Records from a data collection
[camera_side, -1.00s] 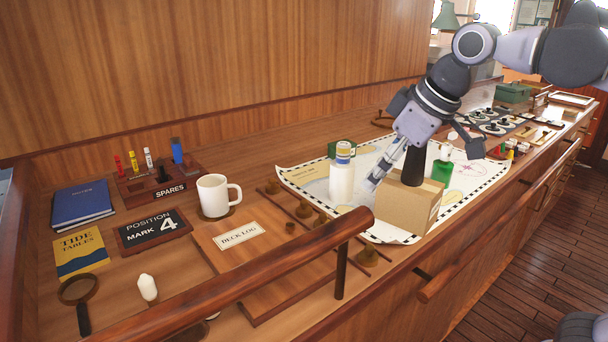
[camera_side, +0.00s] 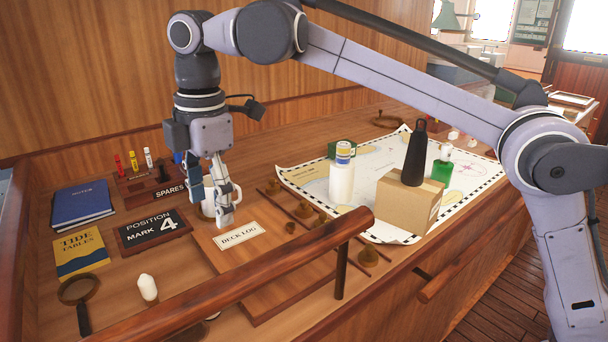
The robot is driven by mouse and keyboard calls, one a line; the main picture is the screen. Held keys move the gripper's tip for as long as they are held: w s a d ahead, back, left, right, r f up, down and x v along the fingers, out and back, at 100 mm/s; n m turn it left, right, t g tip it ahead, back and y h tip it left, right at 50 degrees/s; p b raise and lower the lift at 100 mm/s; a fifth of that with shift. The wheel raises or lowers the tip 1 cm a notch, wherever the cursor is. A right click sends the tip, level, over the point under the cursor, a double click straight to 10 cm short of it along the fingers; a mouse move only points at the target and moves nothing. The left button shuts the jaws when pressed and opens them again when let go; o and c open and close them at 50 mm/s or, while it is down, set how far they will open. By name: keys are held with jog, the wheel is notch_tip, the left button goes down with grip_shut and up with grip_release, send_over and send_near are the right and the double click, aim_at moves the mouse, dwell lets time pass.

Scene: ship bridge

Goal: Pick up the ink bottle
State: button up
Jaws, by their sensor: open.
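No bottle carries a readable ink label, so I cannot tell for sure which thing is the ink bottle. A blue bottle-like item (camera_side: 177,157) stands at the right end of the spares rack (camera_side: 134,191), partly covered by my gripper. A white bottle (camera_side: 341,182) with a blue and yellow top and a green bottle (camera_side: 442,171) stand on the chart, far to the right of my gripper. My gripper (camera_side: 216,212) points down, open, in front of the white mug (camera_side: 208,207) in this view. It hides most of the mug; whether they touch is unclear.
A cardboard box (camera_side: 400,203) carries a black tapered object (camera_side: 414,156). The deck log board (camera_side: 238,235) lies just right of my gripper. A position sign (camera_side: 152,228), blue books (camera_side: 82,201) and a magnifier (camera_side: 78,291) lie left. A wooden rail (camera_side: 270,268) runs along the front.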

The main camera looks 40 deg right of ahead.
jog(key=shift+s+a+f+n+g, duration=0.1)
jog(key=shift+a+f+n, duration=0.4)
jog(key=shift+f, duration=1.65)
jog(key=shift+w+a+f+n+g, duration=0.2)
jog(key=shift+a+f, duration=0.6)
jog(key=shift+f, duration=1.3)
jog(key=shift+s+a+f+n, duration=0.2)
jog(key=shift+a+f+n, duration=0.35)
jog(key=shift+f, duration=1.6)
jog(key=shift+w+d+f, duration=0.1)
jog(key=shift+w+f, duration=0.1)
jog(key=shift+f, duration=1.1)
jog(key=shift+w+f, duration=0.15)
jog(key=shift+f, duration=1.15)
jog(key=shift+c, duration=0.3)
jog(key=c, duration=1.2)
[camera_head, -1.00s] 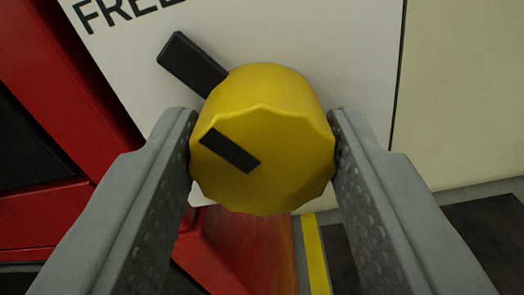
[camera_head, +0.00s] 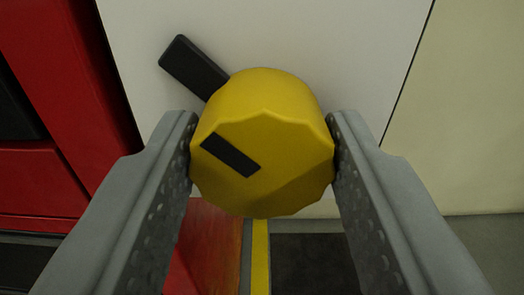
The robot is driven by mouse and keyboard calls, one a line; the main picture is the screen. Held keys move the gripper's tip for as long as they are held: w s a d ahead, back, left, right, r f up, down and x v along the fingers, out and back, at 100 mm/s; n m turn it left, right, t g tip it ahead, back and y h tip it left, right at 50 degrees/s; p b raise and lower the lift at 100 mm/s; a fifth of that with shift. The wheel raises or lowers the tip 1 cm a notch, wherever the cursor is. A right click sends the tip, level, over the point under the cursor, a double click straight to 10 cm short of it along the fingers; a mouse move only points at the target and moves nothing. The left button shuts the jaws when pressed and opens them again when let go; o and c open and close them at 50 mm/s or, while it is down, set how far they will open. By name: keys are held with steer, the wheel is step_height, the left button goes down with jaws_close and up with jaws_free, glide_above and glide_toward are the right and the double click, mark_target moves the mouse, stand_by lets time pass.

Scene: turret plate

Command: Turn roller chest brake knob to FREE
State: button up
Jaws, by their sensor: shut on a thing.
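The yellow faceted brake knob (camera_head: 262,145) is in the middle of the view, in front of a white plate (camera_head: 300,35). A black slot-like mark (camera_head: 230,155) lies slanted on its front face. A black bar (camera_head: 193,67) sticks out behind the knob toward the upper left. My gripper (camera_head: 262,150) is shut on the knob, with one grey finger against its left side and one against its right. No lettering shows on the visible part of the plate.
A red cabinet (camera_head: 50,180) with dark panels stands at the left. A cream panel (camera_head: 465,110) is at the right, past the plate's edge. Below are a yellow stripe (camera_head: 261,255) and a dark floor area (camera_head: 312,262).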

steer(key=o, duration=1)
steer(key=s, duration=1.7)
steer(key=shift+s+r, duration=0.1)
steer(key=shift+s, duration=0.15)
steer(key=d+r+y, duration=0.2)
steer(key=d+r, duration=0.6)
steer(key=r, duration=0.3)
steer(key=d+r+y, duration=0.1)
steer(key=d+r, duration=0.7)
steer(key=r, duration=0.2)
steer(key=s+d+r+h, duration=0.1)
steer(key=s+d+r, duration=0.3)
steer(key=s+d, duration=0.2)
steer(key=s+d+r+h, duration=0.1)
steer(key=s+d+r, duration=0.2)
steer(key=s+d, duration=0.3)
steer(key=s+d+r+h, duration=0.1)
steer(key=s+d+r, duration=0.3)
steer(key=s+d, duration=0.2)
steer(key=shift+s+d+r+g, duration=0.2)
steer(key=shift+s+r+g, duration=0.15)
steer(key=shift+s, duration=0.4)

Written request
Reply with nothing except the number of lines in the listing above that include the string "Scene".

Task response
2